• _TASK_:
Set each record down exactly, excluding all images.

• _PROVIDED MATERIAL_:
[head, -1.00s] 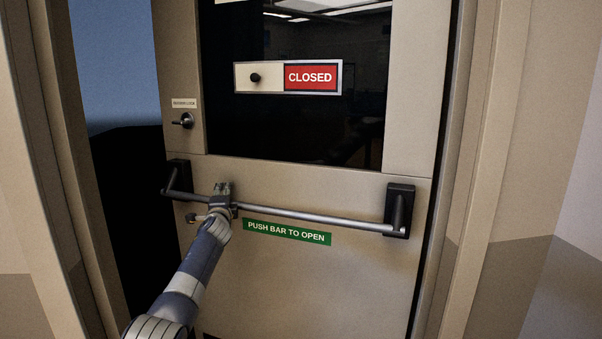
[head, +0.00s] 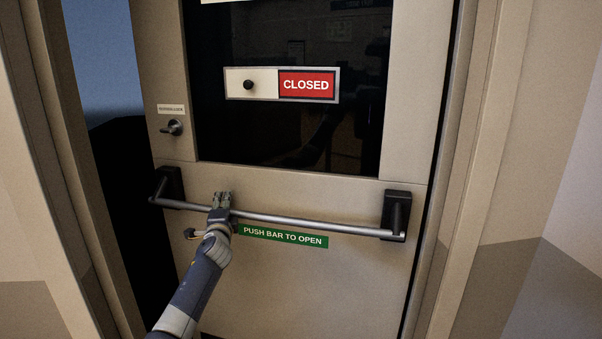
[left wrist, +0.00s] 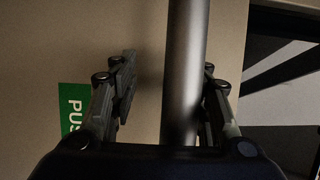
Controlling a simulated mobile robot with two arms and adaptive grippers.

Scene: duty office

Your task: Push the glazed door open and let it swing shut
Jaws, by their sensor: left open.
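The glazed door (head: 300,281) stands ajar, with a dark gap along its left edge. Its dark glass pane (head: 280,130) fills the upper part. A grey push bar (head: 310,222) crosses it between two black brackets and also shows in the left wrist view (left wrist: 186,60). My left gripper (head: 222,197) is at the bar's left part, fingers pointing up. In the left wrist view its open fingers (left wrist: 165,95) lie on either side of the bar. Whether they touch it I cannot tell. My right gripper is not in view.
A red CLOSED sign (head: 306,85) is on the glass. A green PUSH BAR TO OPEN label (head: 283,237) sits below the bar. A thumb-turn lock (head: 173,128) is at the upper left. Beige door frame posts (head: 470,170) stand on both sides.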

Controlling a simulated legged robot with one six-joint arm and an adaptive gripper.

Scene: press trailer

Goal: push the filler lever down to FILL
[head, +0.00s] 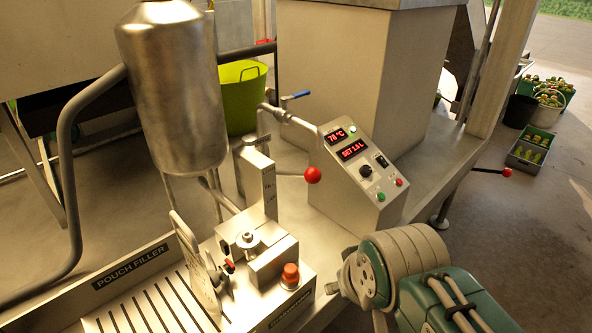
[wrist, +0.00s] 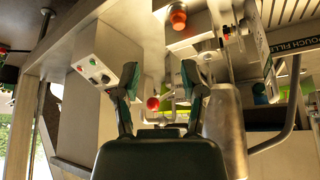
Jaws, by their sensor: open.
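The filler lever is a thin metal rod ending in a red ball (head: 312,175). In the head view it sticks out about level, to the right from the filler's upright post (head: 268,190), whose small markings I cannot read. The ball also shows in the wrist view (wrist: 153,103), where the picture is turned over. My gripper (wrist: 158,76) is open there, its two dark green fingers apart with the ball showing between them. I cannot tell how far beyond the fingertips the ball is, and I see no contact. In the head view my arm fills the lower right; the fingers cannot be made out.
A control box (head: 360,165) with red displays stands just right of the lever. A steel cylinder (head: 172,85) hangs at the left above the slotted tray (head: 150,305). A red button (head: 290,275) sits in front. Another red-knobbed rod (head: 507,172) sticks out at the right.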

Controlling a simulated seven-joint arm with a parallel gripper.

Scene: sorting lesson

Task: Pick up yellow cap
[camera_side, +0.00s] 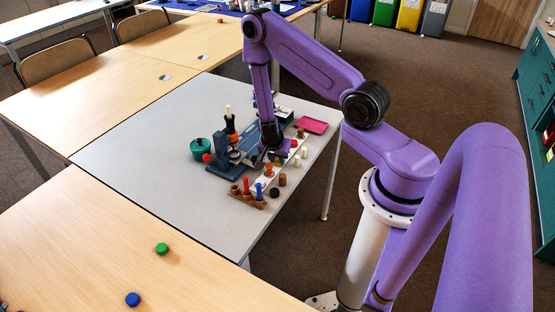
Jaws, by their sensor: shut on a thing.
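My gripper (271,156) is low over the grey table, among small pegs and caps near the right edge. It is shut on a small thing, which looks like the yellow cap (277,161). Only a small dark-yellow patch of that cap shows at the fingertips; the fingers and the wrist hide the rest. I cannot tell whether the cap is clear of what is under it.
A brown rack (247,197) with red and blue pegs stands in front. A blue-grey stand (225,168) and a teal pot (201,149) are at left, a pink tray (313,125) at back right. Green (162,249) and blue (133,299) caps lie on the front table.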

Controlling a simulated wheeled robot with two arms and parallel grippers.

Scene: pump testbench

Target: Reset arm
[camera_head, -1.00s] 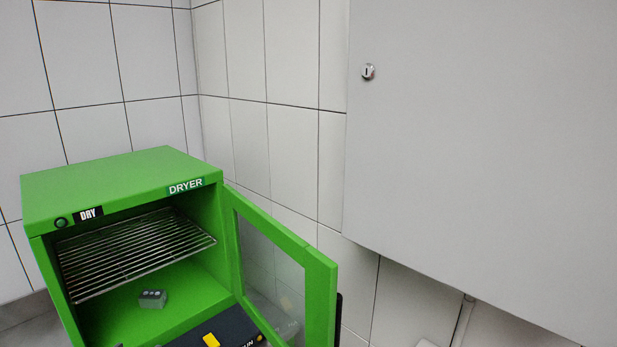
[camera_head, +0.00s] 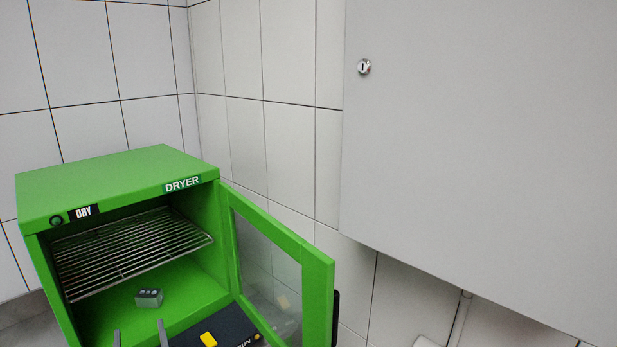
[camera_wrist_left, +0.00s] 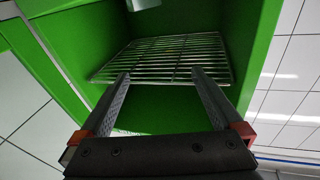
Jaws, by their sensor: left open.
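My left gripper (camera_head: 140,333) shows as two grey fingertips at the bottom edge of the head view, in front of the green dryer's opening. The fingers are apart with nothing between them. In the left wrist view the open fingers (camera_wrist_left: 160,75) point towards the dryer's wire rack (camera_wrist_left: 165,58). The green dryer (camera_head: 110,182) stands at the left with its glass-paned door (camera_head: 318,290) swung open to the right. A small grey block (camera_head: 149,297) lies on the dryer floor below the rack. My right gripper is not in view.
A dark case with a yellow latch (camera_head: 208,339) lies at the bottom, partly cut off, near the open door. A large grey cabinet (camera_head: 480,150) with a lock hangs on the right. White tiled walls (camera_head: 80,60) close the corner behind.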

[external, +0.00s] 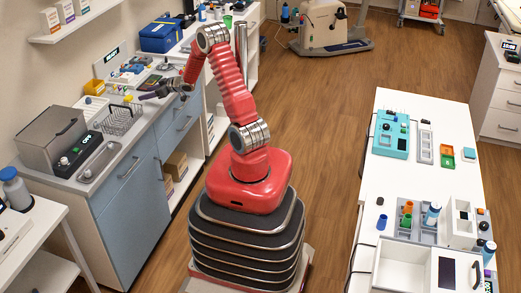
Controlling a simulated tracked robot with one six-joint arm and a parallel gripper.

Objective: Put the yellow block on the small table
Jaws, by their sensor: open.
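My gripper (146,96) is dark and small in this view. It is at the end of my red arm, over the counter (152,108) on the left, and its jaws are open. A small yellow thing (127,99) shows just left of the gripper, near the wire basket. A larger yellow-orange box (94,87) stands farther left by the wall. I cannot tell which of these is the yellow block. A white table (50,215) stands at the lower left, partly cut off. I cannot tell if it is the small table.
A wire basket (121,120) and a grey machine (55,141) stand on the counter. A blue case (160,36) is farther back. A long white table (400,185) with devices and bottles is at the right. The wooden floor (318,125) between is clear.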

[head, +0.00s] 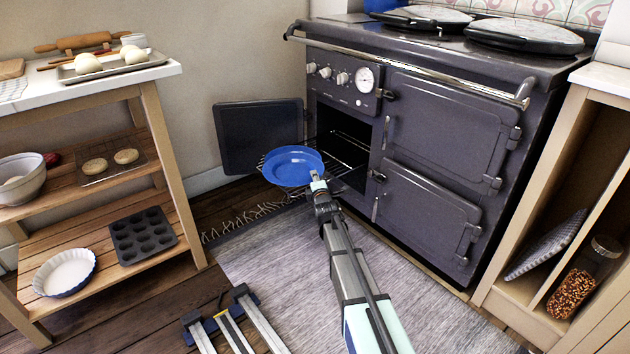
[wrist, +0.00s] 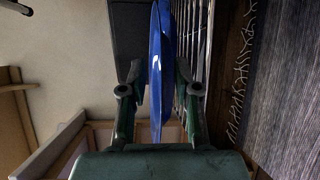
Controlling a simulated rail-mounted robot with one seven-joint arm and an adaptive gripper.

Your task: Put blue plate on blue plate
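A blue plate (head: 292,167) shows in the head view at the oven rack, in front of the open oven compartment. In the wrist view blue plate surfaces (wrist: 157,70) appear nearly edge-on between my fingers, with a line along them. I cannot tell whether this is one plate or two stacked. My gripper (head: 316,177) is at the plate's near right rim. In the wrist view its two fingers (wrist: 160,85) stand on either side of the blue rim. I cannot tell whether both fingers touch it. A second blue plate is not clearly visible in the head view.
A wire rack (head: 345,155) sticks out of the dark range cooker (head: 430,150), beside its open door (head: 258,135). A wooden shelf unit (head: 165,165) with trays and bowls stands left. An open cabinet (head: 555,220) stands right. A grey rug (head: 280,262) covers the floor between.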

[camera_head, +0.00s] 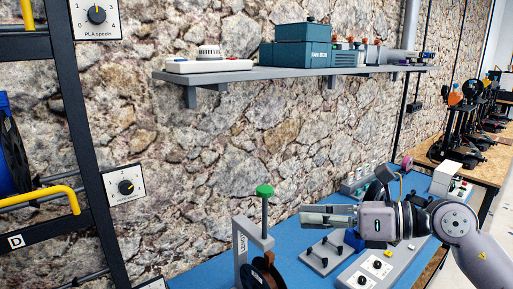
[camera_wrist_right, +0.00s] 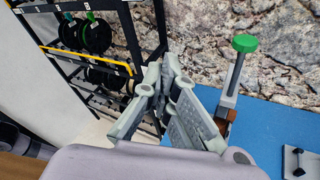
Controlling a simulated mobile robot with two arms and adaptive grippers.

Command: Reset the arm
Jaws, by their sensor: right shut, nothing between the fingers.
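My right arm comes in from the right in the head view. Its gripper (camera_head: 328,215) points left above the blue bench and is shut and empty. In the right wrist view the fingers (camera_wrist_right: 163,75) meet at their tips with nothing between them. The green-topped lever (camera_head: 264,191) stands just left of the fingertips in the head view, apart from them as far as I can tell. It also shows to the right of the fingers in the right wrist view (camera_wrist_right: 244,44). My left gripper is not in view.
A blue bench (camera_head: 215,268) carries a dark spool (camera_head: 262,272), a plate with black handles (camera_head: 322,256) and a control box (camera_head: 372,268). A wall shelf (camera_head: 270,74) with boxes hangs above. A dark rack (camera_head: 80,120) with yellow bars stands left. Printers stand far right.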

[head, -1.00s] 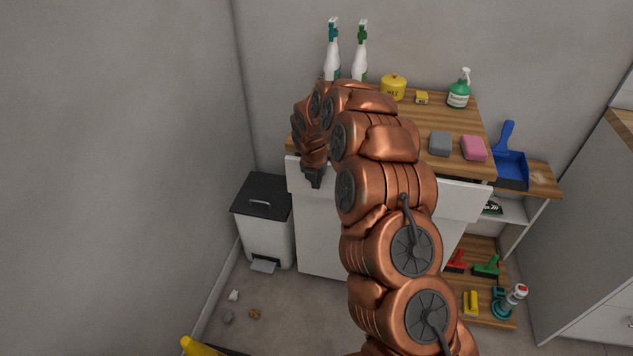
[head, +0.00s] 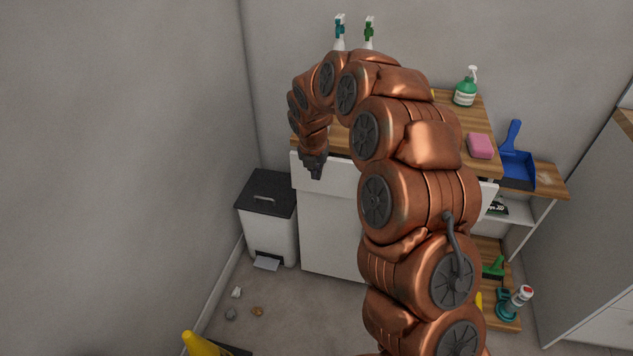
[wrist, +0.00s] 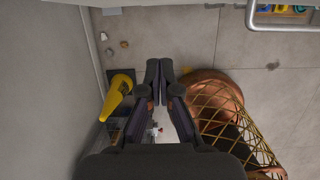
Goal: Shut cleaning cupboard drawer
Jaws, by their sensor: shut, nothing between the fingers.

• _EXERCISE ANSWER_:
[head, -1.00s] 
[head, +0.00s] 
[left wrist, +0.00s] 
Controlling a simulated mobile robot with two arms and adaptive grippers.

Scene: duty office

Your task: Push the glazed door open and let it swing shut
Jaws, by their sensor: left open.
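The glazed door (head: 300,281) stands ajar, with a dark gap along its left edge. Its dark glass pane (head: 280,130) fills the upper part. A grey push bar (head: 310,222) crosses it between two black brackets and also shows in the left wrist view (left wrist: 186,60). My left gripper (head: 222,197) is at the bar's left part, fingers pointing up. In the left wrist view its open fingers (left wrist: 165,95) lie on either side of the bar. Whether they touch it I cannot tell. My right gripper is not in view.
A red CLOSED sign (head: 306,85) is on the glass. A green PUSH BAR TO OPEN label (head: 283,237) sits below the bar. A thumb-turn lock (head: 173,128) is at the upper left. Beige door frame posts (head: 470,170) stand on both sides.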

Controlling a simulated legged robot with one six-joint arm and an adaptive gripper.

Scene: press trailer

Goal: push the filler lever down to FILL
[head, +0.00s] 
[wrist, +0.00s] 
Jaws, by their sensor: open.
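The filler lever is a thin metal rod ending in a red ball (head: 312,175). In the head view it sticks out about level, to the right from the filler's upright post (head: 268,190), whose small markings I cannot read. The ball also shows in the wrist view (wrist: 153,103), where the picture is turned over. My gripper (wrist: 158,76) is open there, its two dark green fingers apart with the ball showing between them. I cannot tell how far beyond the fingertips the ball is, and I see no contact. In the head view my arm fills the lower right; the fingers cannot be made out.
A control box (head: 360,165) with red displays stands just right of the lever. A steel cylinder (head: 172,85) hangs at the left above the slotted tray (head: 150,305). A red button (head: 290,275) sits in front. Another red-knobbed rod (head: 507,172) sticks out at the right.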

Controlling a simulated seven-joint arm with a parallel gripper.

Scene: sorting lesson

Task: Pick up yellow cap
[camera_side, +0.00s] 
Jaws, by their sensor: shut on a thing.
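My gripper (271,156) is low over the grey table, among small pegs and caps near the right edge. It is shut on a small thing, which looks like the yellow cap (277,161). Only a small dark-yellow patch of that cap shows at the fingertips; the fingers and the wrist hide the rest. I cannot tell whether the cap is clear of what is under it.
A brown rack (247,197) with red and blue pegs stands in front. A blue-grey stand (225,168) and a teal pot (201,149) are at left, a pink tray (313,125) at back right. Green (162,249) and blue (133,299) caps lie on the front table.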

Controlling a simulated wheeled robot with two arms and parallel grippers.

Scene: pump testbench

Target: Reset arm
[camera_head, -1.00s] 
[camera_head, +0.00s] 
[camera_wrist_left, +0.00s] 
Jaws, by their sensor: left open.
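My left gripper (camera_head: 140,333) shows as two grey fingertips at the bottom edge of the head view, in front of the green dryer's opening. The fingers are apart with nothing between them. In the left wrist view the open fingers (camera_wrist_left: 160,75) point towards the dryer's wire rack (camera_wrist_left: 165,58). The green dryer (camera_head: 110,182) stands at the left with its glass-paned door (camera_head: 318,290) swung open to the right. A small grey block (camera_head: 149,297) lies on the dryer floor below the rack. My right gripper is not in view.
A dark case with a yellow latch (camera_head: 208,339) lies at the bottom, partly cut off, near the open door. A large grey cabinet (camera_head: 480,150) with a lock hangs on the right. White tiled walls (camera_head: 80,60) close the corner behind.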

[external, +0.00s] 
Controlling a simulated tracked robot with one six-joint arm and a parallel gripper.

Objective: Put the yellow block on the small table
Jaws, by their sensor: open.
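My gripper (146,96) is dark and small in this view. It is at the end of my red arm, over the counter (152,108) on the left, and its jaws are open. A small yellow thing (127,99) shows just left of the gripper, near the wire basket. A larger yellow-orange box (94,87) stands farther left by the wall. I cannot tell which of these is the yellow block. A white table (50,215) stands at the lower left, partly cut off. I cannot tell if it is the small table.
A wire basket (121,120) and a grey machine (55,141) stand on the counter. A blue case (160,36) is farther back. A long white table (400,185) with devices and bottles is at the right. The wooden floor (318,125) between is clear.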

[head, +0.00s] 
[wrist, +0.00s] 
Controlling a simulated rail-mounted robot with one seven-joint arm and an adaptive gripper.

Your task: Put blue plate on blue plate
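A blue plate (head: 292,167) shows in the head view at the oven rack, in front of the open oven compartment. In the wrist view blue plate surfaces (wrist: 157,70) appear nearly edge-on between my fingers, with a line along them. I cannot tell whether this is one plate or two stacked. My gripper (head: 316,177) is at the plate's near right rim. In the wrist view its two fingers (wrist: 160,85) stand on either side of the blue rim. I cannot tell whether both fingers touch it. A second blue plate is not clearly visible in the head view.
A wire rack (head: 345,155) sticks out of the dark range cooker (head: 430,150), beside its open door (head: 258,135). A wooden shelf unit (head: 165,165) with trays and bowls stands left. An open cabinet (head: 555,220) stands right. A grey rug (head: 280,262) covers the floor between.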

[camera_head, +0.00s] 
[camera_wrist_right, +0.00s] 
Controlling a simulated mobile robot with two arms and adaptive grippers.

Command: Reset the arm
Jaws, by their sensor: right shut, nothing between the fingers.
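My right arm comes in from the right in the head view. Its gripper (camera_head: 328,215) points left above the blue bench and is shut and empty. In the right wrist view the fingers (camera_wrist_right: 163,75) meet at their tips with nothing between them. The green-topped lever (camera_head: 264,191) stands just left of the fingertips in the head view, apart from them as far as I can tell. It also shows to the right of the fingers in the right wrist view (camera_wrist_right: 244,44). My left gripper is not in view.
A blue bench (camera_head: 215,268) carries a dark spool (camera_head: 262,272), a plate with black handles (camera_head: 322,256) and a control box (camera_head: 372,268). A wall shelf (camera_head: 270,74) with boxes hangs above. A dark rack (camera_head: 80,120) with yellow bars stands left. Printers stand far right.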

[head, -1.00s] 
[head, +0.00s] 
[wrist, +0.00s] 
Goal: Shut cleaning cupboard drawer
Jaws, by their sensor: shut, nothing between the fingers.

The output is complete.